しかしモリーは「トリプルA」と呼んでバカにしていた頭の悪そうな女生徒が自分と同じ大学に進学する事実を知って半狂乱に陥る。遊びと勉強が強固なトレードオフ関係にあると思い込んでるの、ネクラあるあるすぎるんだよな・・・
そんなわけで自分たちの学生生活の空疎さにようやく気が付いた二人は、一夜にして青春のすべてを取り返そうとプロムパーティーへ赴くことを決意する。以降は湯浅正明版の『夜は短し歩けよ乙女』を髣髴とさせるような、時間の流れを歪めに歪めてあっちこっちのパーティー会場を飛び回るジェットコースター・コメディが幕を開ける。
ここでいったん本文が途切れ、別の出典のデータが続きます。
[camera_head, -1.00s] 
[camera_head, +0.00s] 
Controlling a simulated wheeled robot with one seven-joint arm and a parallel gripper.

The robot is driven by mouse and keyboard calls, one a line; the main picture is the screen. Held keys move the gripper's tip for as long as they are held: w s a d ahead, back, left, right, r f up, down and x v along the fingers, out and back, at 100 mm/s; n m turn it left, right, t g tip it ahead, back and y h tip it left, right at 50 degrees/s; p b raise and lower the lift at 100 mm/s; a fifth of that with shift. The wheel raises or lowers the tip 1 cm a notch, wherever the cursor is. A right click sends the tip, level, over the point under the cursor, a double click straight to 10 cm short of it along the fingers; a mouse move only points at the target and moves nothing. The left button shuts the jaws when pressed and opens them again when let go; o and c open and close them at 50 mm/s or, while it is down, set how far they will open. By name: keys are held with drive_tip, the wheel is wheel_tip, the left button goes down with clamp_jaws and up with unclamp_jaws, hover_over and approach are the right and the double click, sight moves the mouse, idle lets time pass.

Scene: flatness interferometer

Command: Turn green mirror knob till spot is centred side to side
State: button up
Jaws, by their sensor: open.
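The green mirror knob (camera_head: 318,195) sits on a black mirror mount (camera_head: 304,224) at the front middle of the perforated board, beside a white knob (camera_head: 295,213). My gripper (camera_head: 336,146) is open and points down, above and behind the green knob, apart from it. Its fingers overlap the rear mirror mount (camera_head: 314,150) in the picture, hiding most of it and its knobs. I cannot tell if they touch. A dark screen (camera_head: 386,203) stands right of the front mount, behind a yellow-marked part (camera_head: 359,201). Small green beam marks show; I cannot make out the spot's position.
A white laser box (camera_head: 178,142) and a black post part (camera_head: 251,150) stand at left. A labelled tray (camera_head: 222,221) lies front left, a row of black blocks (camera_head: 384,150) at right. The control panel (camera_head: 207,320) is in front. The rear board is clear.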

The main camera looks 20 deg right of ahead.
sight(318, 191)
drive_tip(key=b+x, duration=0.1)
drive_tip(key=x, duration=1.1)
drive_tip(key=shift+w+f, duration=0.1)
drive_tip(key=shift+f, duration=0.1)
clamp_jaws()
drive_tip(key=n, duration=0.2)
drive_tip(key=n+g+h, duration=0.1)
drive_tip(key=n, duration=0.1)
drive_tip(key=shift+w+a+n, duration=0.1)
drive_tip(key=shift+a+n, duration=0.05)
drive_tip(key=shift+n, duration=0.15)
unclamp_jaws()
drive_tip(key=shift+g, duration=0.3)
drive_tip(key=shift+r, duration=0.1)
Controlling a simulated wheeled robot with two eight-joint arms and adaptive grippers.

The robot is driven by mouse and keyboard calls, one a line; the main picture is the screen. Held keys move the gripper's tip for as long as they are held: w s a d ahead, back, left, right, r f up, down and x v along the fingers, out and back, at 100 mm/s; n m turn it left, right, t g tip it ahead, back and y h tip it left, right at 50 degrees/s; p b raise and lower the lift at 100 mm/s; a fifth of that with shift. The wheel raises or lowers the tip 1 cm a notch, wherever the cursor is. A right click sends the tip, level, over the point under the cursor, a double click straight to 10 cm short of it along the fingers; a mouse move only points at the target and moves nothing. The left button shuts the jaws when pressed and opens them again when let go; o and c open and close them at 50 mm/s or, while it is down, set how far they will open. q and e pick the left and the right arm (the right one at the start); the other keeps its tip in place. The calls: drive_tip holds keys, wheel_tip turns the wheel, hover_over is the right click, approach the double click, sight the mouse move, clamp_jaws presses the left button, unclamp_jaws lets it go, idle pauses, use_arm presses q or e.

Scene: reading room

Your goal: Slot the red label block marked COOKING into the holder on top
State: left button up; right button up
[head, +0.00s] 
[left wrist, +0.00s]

ろくでもないバカだと思ってた奴に思いがけない一面があったり、密かに思いを寄せてた奴にフラれたり。プロムを通じて二人の狭い了見が徐々に解きほぐされ、今まで見えなかった、あるいは見ようとしてこなかった世界の豊かな側面が立ち現れていく。本当に一晩の出来事なのか?と不思議に思うかもしれないが、そのくらい濃密な夜というのは確かに存在するのだ。
現代のアメリカ映画らしく、青春コメディの中にLGBT的な問題圏が織り交ぜられているのだが、そういう要素をことさらグロテスクに強調しようという下手な作為性は全く感じない。たとえばエイミーはレズだが、周りの誰一人それを気にかけない。So What?てな具合だ。それどころか教条的に凝り固まった近年のLGBT文脈を内面化したうえで軽々と乗り越えている節さえある。「人を傷つけてはいけない」という信条を神経症的に突き詰めるのではなく、仮借ない友情に基づいた適度な「遊び」を持たせること。互いの性的なあれこれを笑い話にしたっていいじゃん、私もアンタもそういうのが好きだって互いに知ってんだから、という。
プロム明けの卒業式に臨むモリーとエイミーの表情は雲一つない青空のように晴れ渡っていた。こういう気持ちのいい奴らと大学で出会いたかったものだ、と心から思った。